Merit Selection Would Solve for Problems with Judicial Elections

By Attorney Gregg Herman
December 12, 2012

The Kansas Bar Association recently adopted a resolution calling for merit selection of appellate judges.  The resolution stated as follows:

RESOLVED, that the Kansas Bar Association supports the merit selection system for appellate judges and justices, independent of how merit panel members are selected. The present application, interview, questioning and selection process provides the best available information to identify and select the most qualified appellate judges and justices, independent of political considerations.

No kidding.

We are about to have a highly contested supreme court election.  There are already three announced candidates and there may be a fourth as well.  This means weeks of advertisements of how tough each candidate will be on crime.  In judicial politics, being tough on crime “pays” in terms of votes.  In real life, about 2/3 of cases which the court reviews are civil cases.  Yet no one campaigns on being “tough on torts” or “tough on jurisdiction under the UCC.”  (I don’t even understand what that means!).

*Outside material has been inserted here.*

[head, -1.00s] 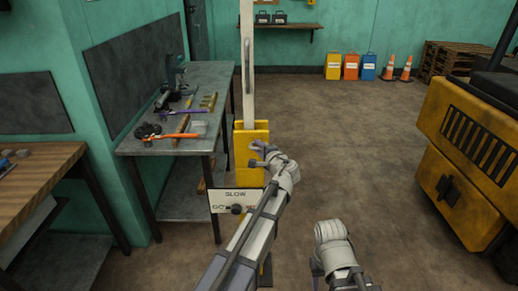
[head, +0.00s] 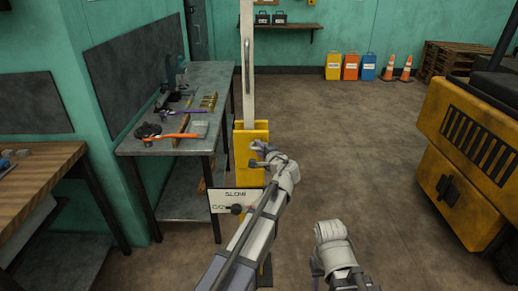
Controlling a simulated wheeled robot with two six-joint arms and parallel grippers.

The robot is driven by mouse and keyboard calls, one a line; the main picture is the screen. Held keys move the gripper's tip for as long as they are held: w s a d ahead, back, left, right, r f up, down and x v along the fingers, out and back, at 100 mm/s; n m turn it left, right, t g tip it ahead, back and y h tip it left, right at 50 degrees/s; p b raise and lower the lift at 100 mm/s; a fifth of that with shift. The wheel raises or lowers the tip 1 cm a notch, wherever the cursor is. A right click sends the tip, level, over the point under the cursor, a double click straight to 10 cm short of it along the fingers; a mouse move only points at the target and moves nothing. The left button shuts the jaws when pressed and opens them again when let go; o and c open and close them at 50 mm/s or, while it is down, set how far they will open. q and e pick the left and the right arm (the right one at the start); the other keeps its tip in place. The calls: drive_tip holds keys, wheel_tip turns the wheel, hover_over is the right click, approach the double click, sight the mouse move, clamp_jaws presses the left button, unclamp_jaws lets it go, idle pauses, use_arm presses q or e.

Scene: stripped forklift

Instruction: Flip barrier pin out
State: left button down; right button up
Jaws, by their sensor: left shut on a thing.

As anyone who practices law can attest, the quality of the judge is critical to the functioning of our legal system.  The judge controls the calendar, sets a tone for the proceedings and assures a result within ranges of fairness.  Given the absurdity of judicial electioneering (case in point:  the famous Gableman ad in his campaign against Justice Butler) it is amazing that we have as many fine judges as we do.

Merit selection is not, of course, a guarantee of getting quality judges as politics would undoubtably play a role.  But, it would eliminate the embarrassment of the commercials which make the presidential election ads look dignified.  It would be nice if Wisconsin bar associations would adopt resolutions similar to that of the Kansas bar.